Basically I want to (from three spherical coordinates where two of them gives me uniform direction) sample the radius coming from a distribution such that the corresponding cartesian coordinates all turn out to be distributed from a standard normal distribution.
Having this as reference: http://mathematics.livejournal.com/1144375.html

 

[rabbed]

Could it be possible to randomize u from U[0,1], then summing all PDF(x)*dx by increasing x from 0 in steps of dx until the sum is above u, meaning that my sample is x?

 

[FactChecker]

If you can not find the inverse of the CDF, a simple, but maybe inefficient way is to use the rejection method. Generate a uniform x in the range of the random variable and a uniform y, 0<y< max(PDF). Reject x if pdf(x) < y. Otherwise accept x. The accepted values of x will have the distribution you want. There are ways to make this more efficient. (See https://en.wikipedia.org/wiki/Rejection_sampling )

 

[chiro]

Sampling from U[0,1] is quite common and many pseudo-random algorithms exist to do this.

You can search a lot of source code (open source) for implementations of pseudo-random number generators from U[0,1] and I'd recommend you do that.

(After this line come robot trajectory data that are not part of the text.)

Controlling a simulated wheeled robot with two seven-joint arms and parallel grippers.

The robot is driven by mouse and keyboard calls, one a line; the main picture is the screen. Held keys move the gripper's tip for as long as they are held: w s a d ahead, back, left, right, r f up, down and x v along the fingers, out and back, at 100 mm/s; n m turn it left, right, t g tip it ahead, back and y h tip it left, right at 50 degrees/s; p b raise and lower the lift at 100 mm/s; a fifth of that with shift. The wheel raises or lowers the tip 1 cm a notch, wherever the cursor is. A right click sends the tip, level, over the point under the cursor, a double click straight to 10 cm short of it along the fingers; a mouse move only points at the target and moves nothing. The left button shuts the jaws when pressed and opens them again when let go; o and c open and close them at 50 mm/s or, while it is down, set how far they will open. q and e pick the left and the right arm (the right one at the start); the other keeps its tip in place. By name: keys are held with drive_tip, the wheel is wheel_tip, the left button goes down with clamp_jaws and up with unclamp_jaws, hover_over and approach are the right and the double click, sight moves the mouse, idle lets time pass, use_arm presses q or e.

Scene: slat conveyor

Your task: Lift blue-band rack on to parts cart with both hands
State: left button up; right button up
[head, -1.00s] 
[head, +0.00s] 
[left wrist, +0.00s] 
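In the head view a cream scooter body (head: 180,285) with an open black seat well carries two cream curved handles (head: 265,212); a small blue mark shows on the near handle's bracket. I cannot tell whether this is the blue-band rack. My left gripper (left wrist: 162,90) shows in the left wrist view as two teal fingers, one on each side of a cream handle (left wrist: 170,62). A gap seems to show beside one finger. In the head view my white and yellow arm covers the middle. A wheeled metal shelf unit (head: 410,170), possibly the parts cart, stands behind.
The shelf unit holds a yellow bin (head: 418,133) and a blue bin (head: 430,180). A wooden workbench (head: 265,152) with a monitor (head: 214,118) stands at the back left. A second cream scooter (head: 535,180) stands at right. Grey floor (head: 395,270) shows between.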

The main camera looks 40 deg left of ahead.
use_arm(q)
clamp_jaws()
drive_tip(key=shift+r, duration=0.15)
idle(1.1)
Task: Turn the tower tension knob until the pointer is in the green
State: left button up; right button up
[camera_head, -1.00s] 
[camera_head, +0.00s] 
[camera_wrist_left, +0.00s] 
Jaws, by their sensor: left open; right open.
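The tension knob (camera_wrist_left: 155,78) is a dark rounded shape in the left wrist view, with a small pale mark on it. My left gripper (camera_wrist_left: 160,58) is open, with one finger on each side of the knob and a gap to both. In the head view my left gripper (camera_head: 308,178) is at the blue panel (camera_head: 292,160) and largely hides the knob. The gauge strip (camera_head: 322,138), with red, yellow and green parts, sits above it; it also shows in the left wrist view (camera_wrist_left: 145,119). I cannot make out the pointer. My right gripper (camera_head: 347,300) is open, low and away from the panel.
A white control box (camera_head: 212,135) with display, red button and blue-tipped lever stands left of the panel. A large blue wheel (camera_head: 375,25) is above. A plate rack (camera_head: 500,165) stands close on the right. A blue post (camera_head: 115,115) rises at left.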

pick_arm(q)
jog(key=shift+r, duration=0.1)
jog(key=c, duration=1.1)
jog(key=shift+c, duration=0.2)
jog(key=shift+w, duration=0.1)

The inverse-transform sampling method can be applied to a multi-variable case (where you have random variables "entangled" with each other) but it involves a multi-variable transformation (like you do for a multi-variable calculus substitution with the Jacobian).

 

[rabbed]

Thanks guys, I will do some testing!

 

[Stephen Tashi]

Could it be possible to randomize u from U[0,1], then summing all PDF(x)*dx by increasing x from 0 in steps of dx until the sum is above u, meaning that my sample is x?

Yes.

The usual way to sample a random variable $X$ with cumulative distribution $F(X)$ is to pick a random value $u$ of a random variable that's uniformly distributed on [0,1]. The sample value of $X$ is $x = F^{-1}(u)$. I think you are describing exactly that method.